Вместе с «принципом диады» в трагедию проникают, врастают многообразнейшие, острейшие формы противоречий – антиномии, трагические парадоксы и др. В трагедии все взаимосвязано, взаимообусловлено, переплетено и способно превратиться в свою противоположность. Глубинный и неразрешимый на данном этапе характер конфликтов придает ей вид грозного, неотвратимого и необратимого зрелища.
Феноменологический уровень и уровень сущностный в трагическом. Трагические противоречия бытия имеют внешние формы своего выражения, доступные для непосредственного восприятия и переживания (феноменологический уровень). Но это, говоря образно, только возвышающаяся над поверхностью верхушка айсберга, большая часть которого скрыта (сущностный уровень). Трагическое искусство имеет в своем составе многообразие жанров и стилевых форм, одни из которых тяготеют к феноменологии трагического, другие – к уровню его сущности.
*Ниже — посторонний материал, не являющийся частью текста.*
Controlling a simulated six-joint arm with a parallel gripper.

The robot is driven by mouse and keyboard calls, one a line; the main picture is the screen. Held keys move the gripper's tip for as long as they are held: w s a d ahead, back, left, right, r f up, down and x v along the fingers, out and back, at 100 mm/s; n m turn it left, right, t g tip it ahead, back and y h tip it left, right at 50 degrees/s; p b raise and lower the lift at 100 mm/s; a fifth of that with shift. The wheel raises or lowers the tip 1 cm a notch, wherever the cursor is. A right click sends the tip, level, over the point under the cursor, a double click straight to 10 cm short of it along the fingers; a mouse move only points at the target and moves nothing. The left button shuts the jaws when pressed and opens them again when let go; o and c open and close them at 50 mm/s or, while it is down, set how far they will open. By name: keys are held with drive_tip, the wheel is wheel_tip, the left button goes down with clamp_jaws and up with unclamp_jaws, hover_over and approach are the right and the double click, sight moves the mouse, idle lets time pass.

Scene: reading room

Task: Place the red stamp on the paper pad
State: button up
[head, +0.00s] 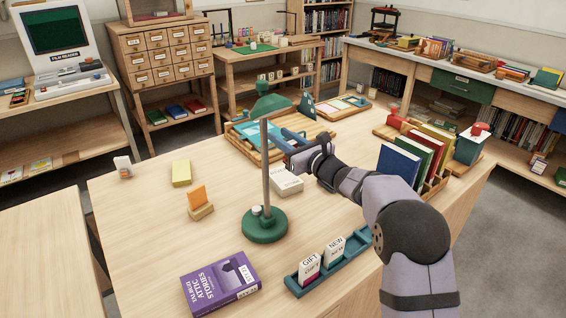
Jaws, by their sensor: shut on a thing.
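I see no red stamp for certain. A small red object (397,119) stands on the wooden tray at the back right, and another red object (480,129) sits on a pale-topped teal box. Both are apart from my gripper.
A green desk lamp (265,226) stands close left of the gripper. A teal holder (303,289) with two labelled pieces and a purple book (220,283) lie in front. Upright books (398,164) stand right.

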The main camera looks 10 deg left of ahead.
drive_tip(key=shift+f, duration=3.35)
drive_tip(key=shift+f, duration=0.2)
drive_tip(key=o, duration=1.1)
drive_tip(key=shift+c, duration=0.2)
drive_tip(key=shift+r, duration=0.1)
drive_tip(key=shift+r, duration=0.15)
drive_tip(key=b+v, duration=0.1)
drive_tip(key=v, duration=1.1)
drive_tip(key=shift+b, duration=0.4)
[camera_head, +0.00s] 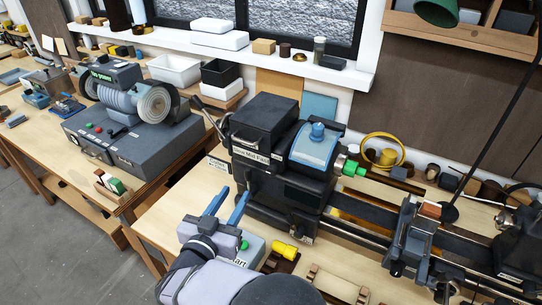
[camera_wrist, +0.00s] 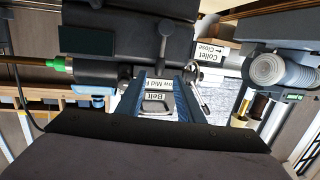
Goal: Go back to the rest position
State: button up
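My gripper (camera_head: 233,197) is low in the middle of the head view, in front of the dark lathe headstock (camera_head: 268,190). Its two blue fingers are apart, with nothing visible held between them. In the wrist view my gripper (camera_wrist: 160,88) shows the same open fingers. A plate labelled "Belt" on the machine (camera_wrist: 157,104) shows between them, behind the fingertips. I cannot tell the exact gap to the machine. The green lamp shade (camera_head: 437,11) is at the top right of the head view, on a thin dark pole.
A bench grinder (camera_head: 130,125) stands left. A yellow part (camera_head: 285,250) and a grey-green box (camera_head: 250,250) lie close to my gripper. The lathe bed (camera_head: 360,238) runs right. A shelf (camera_head: 340,77) with small containers lies behind. Grey floor is clear at lower left.

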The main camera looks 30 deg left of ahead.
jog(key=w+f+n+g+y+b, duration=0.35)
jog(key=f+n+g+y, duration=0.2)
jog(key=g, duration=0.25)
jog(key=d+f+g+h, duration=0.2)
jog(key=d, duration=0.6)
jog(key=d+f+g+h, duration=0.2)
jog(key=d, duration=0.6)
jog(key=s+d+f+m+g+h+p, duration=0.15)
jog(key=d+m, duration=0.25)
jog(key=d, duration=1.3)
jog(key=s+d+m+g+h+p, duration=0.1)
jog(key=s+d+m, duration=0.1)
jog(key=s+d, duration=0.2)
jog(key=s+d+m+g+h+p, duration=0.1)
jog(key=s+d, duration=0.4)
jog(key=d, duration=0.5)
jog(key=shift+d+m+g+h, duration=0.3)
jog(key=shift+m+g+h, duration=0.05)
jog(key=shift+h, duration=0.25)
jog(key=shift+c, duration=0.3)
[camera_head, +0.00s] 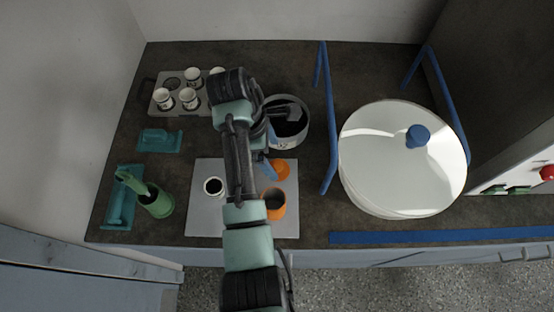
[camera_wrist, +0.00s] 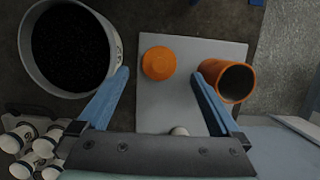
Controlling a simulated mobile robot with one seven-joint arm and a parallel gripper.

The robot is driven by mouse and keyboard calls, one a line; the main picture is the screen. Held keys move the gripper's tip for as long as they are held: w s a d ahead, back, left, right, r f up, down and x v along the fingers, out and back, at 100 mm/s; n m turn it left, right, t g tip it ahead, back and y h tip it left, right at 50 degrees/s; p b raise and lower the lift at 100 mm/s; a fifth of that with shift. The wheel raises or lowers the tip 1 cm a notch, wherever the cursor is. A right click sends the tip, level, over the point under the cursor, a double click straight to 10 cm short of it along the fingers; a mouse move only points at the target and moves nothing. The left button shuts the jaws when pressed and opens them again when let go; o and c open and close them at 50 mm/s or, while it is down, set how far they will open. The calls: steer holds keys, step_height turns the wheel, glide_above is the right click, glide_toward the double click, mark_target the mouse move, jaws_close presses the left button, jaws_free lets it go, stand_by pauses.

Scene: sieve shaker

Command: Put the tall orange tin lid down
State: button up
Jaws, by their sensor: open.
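The orange tin lid (camera_head: 281,169) lies on the pale grey mat (camera_head: 236,170), behind the orange tin. The lid also shows in the wrist view (camera_wrist: 159,63) as a flat orange disc, ahead of my fingertips and apart from both. The tall orange tin (camera_head: 273,205) stands open near the mat's front right; in the wrist view (camera_wrist: 236,82) it is by the right fingertip. I cannot tell whether they touch. My gripper (camera_wrist: 160,74) is open with nothing between its blue fingers. In the head view my arm hides part of the mat.
A round sieve pan (camera_head: 289,130) with dark grains stands behind the mat. A small white cup (camera_head: 214,187) is on the mat. A cup rack (camera_head: 184,95), a green container (camera_head: 157,204) and teal tools are left. The large white-lidded shaker (camera_head: 400,165) and blue rails are right.

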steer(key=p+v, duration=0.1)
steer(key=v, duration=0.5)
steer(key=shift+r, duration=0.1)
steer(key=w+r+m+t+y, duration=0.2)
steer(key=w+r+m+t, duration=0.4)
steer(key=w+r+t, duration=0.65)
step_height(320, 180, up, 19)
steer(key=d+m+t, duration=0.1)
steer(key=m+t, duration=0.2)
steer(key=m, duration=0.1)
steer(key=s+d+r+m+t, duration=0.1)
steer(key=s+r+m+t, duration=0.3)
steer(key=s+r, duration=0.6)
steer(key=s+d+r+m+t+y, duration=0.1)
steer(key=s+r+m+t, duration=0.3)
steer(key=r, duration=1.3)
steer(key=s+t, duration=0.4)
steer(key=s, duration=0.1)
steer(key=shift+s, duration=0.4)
Автор «Поэтики» считал: акцент на зрелищной стороне ослабляет искусство трагедии и, собственно, находится уже вне ее пределов[419]. Тем не менее, задача потрясти зрителей самим трагическим зрелищем, самим единством диссонирующих тонов, тоже может быть поставлена и решена высокохудожественно. Примером может служить известный фильм П. П. Пазолини «Медея» (1969), снятый именно в таком стилевом ключе.
И все же чаще трагические произведения самым пристальным образом исследуют мотивационную сферу действующих лиц, естественно затрагивая при этом глубинные онтологические корни трагического (социокультурные, природно-биологические и др.).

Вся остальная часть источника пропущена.